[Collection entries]
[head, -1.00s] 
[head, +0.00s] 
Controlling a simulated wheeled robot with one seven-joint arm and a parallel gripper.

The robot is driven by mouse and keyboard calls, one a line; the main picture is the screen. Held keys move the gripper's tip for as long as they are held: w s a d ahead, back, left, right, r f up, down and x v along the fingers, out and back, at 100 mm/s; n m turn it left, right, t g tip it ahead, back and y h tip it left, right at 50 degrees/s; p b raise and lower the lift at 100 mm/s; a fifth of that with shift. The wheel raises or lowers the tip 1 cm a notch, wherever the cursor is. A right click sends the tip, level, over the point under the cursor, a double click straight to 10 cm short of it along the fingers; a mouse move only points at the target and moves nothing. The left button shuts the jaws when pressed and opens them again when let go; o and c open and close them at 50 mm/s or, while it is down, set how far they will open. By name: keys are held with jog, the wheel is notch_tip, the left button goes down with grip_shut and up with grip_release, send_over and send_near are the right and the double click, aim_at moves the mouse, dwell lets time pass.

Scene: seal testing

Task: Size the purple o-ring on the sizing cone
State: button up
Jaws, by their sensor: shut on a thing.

==

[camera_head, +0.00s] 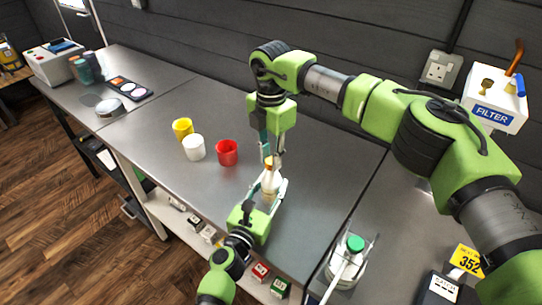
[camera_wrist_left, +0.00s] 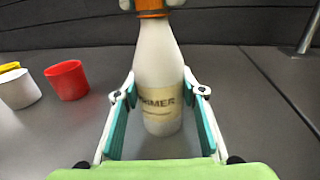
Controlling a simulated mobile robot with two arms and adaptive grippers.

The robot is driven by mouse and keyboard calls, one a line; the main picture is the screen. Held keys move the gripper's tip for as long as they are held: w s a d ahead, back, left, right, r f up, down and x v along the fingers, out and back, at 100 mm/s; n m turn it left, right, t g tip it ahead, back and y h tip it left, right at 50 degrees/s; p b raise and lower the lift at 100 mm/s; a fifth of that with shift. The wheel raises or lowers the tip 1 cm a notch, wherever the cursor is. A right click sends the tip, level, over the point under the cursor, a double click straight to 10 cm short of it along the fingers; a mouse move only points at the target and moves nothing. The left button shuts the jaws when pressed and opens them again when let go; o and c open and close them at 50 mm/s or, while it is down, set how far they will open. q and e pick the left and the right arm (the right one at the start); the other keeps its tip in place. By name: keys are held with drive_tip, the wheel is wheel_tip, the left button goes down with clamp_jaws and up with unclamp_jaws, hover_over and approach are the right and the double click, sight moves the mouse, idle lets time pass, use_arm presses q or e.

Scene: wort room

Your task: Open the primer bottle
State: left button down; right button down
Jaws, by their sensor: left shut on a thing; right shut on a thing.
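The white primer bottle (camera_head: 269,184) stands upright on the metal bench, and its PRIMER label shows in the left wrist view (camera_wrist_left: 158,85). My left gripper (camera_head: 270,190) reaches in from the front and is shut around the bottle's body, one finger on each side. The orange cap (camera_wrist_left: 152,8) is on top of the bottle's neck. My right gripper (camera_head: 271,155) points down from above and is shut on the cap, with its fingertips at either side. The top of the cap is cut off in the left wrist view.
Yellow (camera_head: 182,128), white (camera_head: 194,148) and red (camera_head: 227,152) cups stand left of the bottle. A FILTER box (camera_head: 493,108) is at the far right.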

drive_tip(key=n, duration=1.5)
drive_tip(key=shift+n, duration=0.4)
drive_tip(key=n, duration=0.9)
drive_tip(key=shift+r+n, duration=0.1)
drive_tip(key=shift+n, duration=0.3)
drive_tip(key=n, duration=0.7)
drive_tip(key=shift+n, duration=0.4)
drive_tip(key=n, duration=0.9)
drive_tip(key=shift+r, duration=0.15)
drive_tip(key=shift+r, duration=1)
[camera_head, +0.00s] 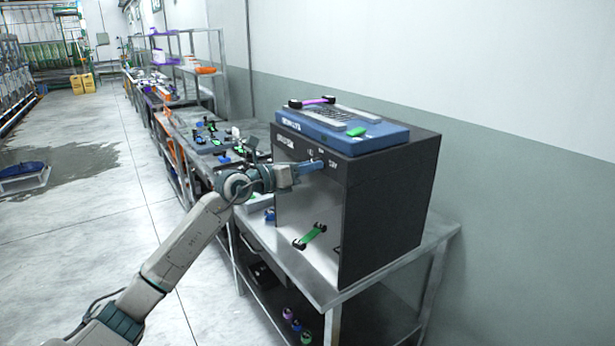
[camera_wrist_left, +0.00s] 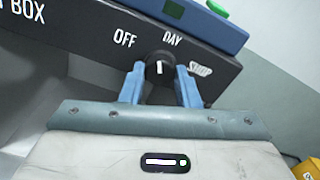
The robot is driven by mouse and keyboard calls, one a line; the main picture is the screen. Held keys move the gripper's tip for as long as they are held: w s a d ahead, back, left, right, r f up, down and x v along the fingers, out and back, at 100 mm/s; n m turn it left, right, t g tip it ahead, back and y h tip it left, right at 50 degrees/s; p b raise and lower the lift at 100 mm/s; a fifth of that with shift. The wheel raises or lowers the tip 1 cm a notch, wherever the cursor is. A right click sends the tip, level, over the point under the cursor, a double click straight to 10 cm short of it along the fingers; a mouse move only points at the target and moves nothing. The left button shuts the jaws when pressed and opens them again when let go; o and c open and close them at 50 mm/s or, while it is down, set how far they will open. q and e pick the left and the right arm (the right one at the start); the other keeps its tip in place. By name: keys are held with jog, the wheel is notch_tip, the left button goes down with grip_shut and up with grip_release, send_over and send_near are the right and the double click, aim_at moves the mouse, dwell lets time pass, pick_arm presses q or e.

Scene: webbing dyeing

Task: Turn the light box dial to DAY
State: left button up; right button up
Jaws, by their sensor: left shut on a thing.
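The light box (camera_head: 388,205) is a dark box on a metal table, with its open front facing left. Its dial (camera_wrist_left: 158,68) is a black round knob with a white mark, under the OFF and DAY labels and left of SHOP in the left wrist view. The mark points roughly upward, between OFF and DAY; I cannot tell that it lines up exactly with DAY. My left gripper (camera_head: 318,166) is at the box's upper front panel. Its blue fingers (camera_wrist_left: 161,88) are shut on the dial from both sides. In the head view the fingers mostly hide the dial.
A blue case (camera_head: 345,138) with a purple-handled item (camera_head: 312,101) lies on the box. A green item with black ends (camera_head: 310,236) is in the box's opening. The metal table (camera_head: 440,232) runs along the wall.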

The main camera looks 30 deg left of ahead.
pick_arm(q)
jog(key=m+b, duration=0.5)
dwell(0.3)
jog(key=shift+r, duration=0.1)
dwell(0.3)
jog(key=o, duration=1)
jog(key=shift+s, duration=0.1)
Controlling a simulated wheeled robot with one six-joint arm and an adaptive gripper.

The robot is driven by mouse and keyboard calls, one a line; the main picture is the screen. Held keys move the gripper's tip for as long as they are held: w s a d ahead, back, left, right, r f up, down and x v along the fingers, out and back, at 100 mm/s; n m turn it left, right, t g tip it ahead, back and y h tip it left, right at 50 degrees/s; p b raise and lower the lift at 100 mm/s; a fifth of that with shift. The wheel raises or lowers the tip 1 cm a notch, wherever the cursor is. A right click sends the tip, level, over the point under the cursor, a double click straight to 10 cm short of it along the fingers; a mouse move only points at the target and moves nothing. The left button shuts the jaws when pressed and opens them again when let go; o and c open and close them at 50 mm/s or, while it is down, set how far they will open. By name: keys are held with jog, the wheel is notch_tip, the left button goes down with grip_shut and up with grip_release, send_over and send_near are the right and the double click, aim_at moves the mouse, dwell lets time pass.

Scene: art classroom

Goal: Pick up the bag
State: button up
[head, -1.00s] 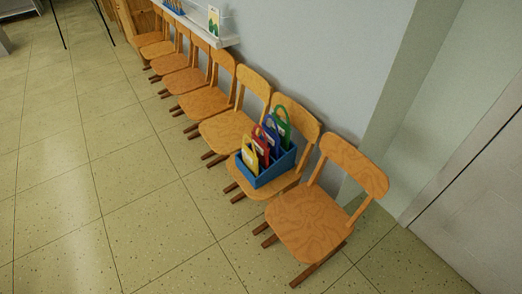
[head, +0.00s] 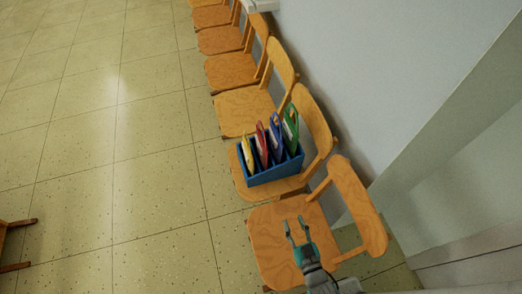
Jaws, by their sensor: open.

• [DIRECTIONS FOR THIS TASK]
In the records above, find the lines containing "simulated" and copy them.

• [WRITTEN RESPONSE]
Controlling a simulated wheeled robot with one seven-joint arm and a parallel gripper.
Controlling a simulated mobile robot with two arms and adaptive grippers.
Controlling a simulated wheeled robot with one six-joint arm and an adaptive gripper.

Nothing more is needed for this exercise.